§ Required task
Copy each line of the listing below exactly.

§ Data segment
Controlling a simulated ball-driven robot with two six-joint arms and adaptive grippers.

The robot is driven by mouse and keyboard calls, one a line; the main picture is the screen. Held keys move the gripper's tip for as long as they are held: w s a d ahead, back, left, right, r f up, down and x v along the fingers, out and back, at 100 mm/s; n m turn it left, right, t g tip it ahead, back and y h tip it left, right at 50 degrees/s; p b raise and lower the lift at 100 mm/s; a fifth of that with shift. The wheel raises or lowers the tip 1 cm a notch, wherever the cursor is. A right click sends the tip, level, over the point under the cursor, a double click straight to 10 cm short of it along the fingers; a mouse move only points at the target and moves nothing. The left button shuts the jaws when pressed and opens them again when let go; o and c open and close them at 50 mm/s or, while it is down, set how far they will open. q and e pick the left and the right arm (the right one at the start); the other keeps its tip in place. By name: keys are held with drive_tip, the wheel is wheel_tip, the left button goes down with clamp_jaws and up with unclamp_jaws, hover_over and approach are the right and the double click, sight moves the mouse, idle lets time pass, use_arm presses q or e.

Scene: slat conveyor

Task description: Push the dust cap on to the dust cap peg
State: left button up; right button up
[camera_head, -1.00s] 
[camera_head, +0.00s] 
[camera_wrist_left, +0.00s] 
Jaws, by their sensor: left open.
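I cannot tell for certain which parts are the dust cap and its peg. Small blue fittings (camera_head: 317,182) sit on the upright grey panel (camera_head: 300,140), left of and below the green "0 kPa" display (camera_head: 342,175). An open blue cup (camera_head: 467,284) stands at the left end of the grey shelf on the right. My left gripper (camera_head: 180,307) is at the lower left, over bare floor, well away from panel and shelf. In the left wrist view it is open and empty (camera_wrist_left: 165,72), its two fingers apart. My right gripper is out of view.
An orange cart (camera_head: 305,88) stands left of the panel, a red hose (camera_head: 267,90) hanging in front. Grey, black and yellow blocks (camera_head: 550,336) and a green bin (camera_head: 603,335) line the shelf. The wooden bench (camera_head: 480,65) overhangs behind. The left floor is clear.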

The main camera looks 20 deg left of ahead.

§ Response to the exercise
Controlling a simulated ball-driven robot with two six-joint arms and adaptive grippers.

The robot is driven by mouse and keyboard calls, one a line; the main picture is the screen. Held keys move the gripper's tip for as long as they are held: w s a d ahead, back, left, right, r f up, down and x v along the fingers, out and back, at 100 mm/s; n m turn it left, right, t g tip it ahead, back and y h tip it left, right at 50 degrees/s; p b raise and lower the lift at 100 mm/s; a fifth of that with shift. The wheel raises or lowers the tip 1 cm a notch, wherever the cursor is. A right click sends the tip, level, over the point under the cursor, a double click straight to 10 cm short of it along the fingers; a mouse move only points at the target and moves nothing. The left button shuts the jaws when pressed and opens them again when let go; o and c open and close them at 50 mm/s or, while it is down, set how far they will open. q and e pick the left and the right arm (the right one at the start); the other keeps its tip in place. By name: keys are held with drive_tip, the wheel is wheel_tip, the left button goes down with clamp_jaws and up with unclamp_jaws, hover_over and approach are the right and the double click, sight moves the mouse, idle lets time pass, use_arm presses q or e.

Scene: slat conveyor

Task description: Push the dust cap on to the dust cap peg
State: left button up; right button up
[camera_head, -1.00s] 
[camera_head, +0.00s] 
[camera_wrist_left, +0.00s] 
Jaws, by their sensor: left open.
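I cannot tell for certain which parts are the dust cap and its peg. Small blue fittings (camera_head: 317,182) sit on the upright grey panel (camera_head: 300,140), left of and below the green "0 kPa" display (camera_head: 342,175). An open blue cup (camera_head: 467,284) stands at the left end of the grey shelf on the right. My left gripper (camera_head: 180,307) is at the lower left, over bare floor, well away from panel and shelf. In the left wrist view it is open and empty (camera_wrist_left: 165,72), its two fingers apart. My right gripper is out of view.
An orange cart (camera_head: 305,88) stands left of the panel, a red hose (camera_head: 267,90) hanging in front. Grey, black and yellow blocks (camera_head: 550,336) and a green bin (camera_head: 603,335) line the shelf. The wooden bench (camera_head: 480,65) overhangs behind. The left floor is clear.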

The main camera looks 20 deg left of ahead.

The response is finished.